Draft #1
- Noah Agwu
- Mar 22, 2018
- 3 min read
Noah Agwu
Maddie Kahl
ENC2135-142
21 March 2018
Personal Essay
In a small corner of a small town there lies an institution by the name of Alexis I Dupont high school. On the campus lies a piece of concrete that has taught me everything about life and made me the man I am today. A concrete slab with a metal ring drilled on top. On the back side of the circle there is a beat up rusty metal gate that surrounds the back half. Looking out to the front there are yards and yards of uncut grass, dandelions, and open field. To the left lies a tree line that displays the beginning of a wooded area. This, sacred ground to me for many years, was my high school discus circle. I discovered this place at the age of 14 when the track and field coach asked me to try throwing discus. Ever since then that circle has changed my life. This piece of concrete made its first legitimate impact on my life at the age of 15 I broke my leg in 3 places at my high school basketball game. I was forced to take a leave of absence from school and when I returned throwing discus was the only thing the doctors would clear me to do. On April 8th, 2014 I had my first practice since my injury in November. I was not the same athlete I was before my injury and this made me very angry with myself. This day started me on a path that would eventually change my life.
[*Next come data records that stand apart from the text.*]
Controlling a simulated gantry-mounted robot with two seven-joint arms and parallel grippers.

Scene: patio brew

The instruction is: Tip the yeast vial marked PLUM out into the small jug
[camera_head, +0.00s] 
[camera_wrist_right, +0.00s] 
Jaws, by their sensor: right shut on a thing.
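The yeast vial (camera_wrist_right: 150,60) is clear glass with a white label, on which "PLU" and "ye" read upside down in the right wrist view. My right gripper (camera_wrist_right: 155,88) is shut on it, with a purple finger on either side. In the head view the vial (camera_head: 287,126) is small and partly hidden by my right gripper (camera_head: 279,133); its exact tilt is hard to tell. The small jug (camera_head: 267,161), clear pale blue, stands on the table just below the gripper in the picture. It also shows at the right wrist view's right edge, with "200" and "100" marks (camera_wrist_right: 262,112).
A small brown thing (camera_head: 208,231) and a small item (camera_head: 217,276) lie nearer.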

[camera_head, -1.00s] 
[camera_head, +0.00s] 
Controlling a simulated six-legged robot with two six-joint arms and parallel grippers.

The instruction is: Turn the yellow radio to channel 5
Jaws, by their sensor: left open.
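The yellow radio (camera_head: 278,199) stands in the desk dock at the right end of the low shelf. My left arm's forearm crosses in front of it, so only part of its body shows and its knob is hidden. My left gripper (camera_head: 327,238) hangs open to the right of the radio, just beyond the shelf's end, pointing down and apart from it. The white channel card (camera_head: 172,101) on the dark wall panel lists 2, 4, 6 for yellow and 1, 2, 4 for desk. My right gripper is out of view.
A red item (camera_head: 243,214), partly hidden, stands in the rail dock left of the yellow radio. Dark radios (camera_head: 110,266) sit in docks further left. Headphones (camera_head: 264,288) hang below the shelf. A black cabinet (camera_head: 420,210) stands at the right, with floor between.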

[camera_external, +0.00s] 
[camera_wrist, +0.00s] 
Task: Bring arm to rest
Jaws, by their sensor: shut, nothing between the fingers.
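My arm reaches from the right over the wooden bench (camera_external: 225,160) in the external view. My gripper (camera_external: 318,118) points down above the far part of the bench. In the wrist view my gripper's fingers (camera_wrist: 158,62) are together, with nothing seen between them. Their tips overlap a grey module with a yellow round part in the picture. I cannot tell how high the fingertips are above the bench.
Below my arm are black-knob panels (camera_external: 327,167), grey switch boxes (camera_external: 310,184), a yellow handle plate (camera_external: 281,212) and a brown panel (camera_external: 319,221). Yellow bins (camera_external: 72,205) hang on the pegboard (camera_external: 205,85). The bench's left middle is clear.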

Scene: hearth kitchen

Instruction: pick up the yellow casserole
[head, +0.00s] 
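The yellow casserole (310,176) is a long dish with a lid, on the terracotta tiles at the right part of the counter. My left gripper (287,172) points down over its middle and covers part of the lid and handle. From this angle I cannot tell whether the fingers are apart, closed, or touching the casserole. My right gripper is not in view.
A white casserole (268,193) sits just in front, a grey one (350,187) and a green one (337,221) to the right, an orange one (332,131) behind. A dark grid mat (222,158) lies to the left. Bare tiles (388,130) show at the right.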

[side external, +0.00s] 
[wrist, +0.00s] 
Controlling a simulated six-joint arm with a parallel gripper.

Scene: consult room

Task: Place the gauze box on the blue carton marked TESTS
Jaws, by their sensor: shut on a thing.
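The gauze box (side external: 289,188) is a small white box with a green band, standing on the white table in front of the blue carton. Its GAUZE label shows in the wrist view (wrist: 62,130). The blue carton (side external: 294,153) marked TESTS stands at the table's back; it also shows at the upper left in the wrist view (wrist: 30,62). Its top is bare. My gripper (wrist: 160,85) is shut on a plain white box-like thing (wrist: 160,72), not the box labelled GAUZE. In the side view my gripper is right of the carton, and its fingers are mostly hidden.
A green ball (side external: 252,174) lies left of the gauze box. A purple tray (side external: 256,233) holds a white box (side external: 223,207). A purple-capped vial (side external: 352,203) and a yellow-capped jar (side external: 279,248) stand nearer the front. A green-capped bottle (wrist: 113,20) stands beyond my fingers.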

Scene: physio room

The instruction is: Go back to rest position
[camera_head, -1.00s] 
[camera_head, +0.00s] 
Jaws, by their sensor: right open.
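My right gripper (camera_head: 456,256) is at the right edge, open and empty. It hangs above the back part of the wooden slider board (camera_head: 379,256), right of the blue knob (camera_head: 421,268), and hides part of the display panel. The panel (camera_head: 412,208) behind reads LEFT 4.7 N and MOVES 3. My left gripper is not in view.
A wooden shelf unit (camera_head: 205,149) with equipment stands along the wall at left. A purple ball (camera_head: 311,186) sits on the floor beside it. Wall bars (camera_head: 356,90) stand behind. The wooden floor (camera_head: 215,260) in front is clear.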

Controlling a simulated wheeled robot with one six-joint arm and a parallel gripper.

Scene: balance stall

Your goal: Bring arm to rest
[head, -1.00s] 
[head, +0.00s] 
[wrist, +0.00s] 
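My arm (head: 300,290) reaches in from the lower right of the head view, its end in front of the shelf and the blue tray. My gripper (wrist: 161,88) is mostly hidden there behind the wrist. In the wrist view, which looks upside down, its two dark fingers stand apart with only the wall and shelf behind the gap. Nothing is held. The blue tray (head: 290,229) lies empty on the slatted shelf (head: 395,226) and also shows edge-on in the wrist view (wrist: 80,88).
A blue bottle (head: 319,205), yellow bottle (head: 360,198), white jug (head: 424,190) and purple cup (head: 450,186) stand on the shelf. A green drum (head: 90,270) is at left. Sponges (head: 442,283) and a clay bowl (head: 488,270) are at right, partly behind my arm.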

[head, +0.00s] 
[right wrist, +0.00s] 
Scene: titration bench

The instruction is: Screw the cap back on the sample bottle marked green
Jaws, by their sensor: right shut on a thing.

Growing up my siblings and I did not have a stable childhood. My mother was unemployed, never had a job and my father didn’t live within 13 hours of us. As I got older the dream of a college education seemed to dwindle each year. After my injury in early high school I began to scramble to find any way to get a college education as basketball was my only option at the time. When I was cleared by doctors April 8th to throw discus I successfully completed the season and on the last practice of the season I stood in the circle faced with a dilemma. I knew if I wanted a college education I would have to put my all into whatever I committed too, weather that be basketball, track, or anything for that matter. I ended up making the best decision of my life choosing to invest all my time training to throw discus. So, from then on for the next three years I trained alone and spent countless hours every day teaching myself how to throw discus. There was no coach at my high school so every day it was just me and the circle for years. Eventually I began to take my personal life to the circle and use it to help me. A lot of self-communication was spoken. Me telling myself what I liked about what was going on both in that moment and in life in general. A lot of discus reps and drills where done, endless in fact. The whole time I heard the satisfying sound of nature. A lot of singing birds, the faint sound of running water from rivers nearby, the sound of animals brushing through the woods, my own yells of frustration where all things one would hear. Always a sense of home was felt there.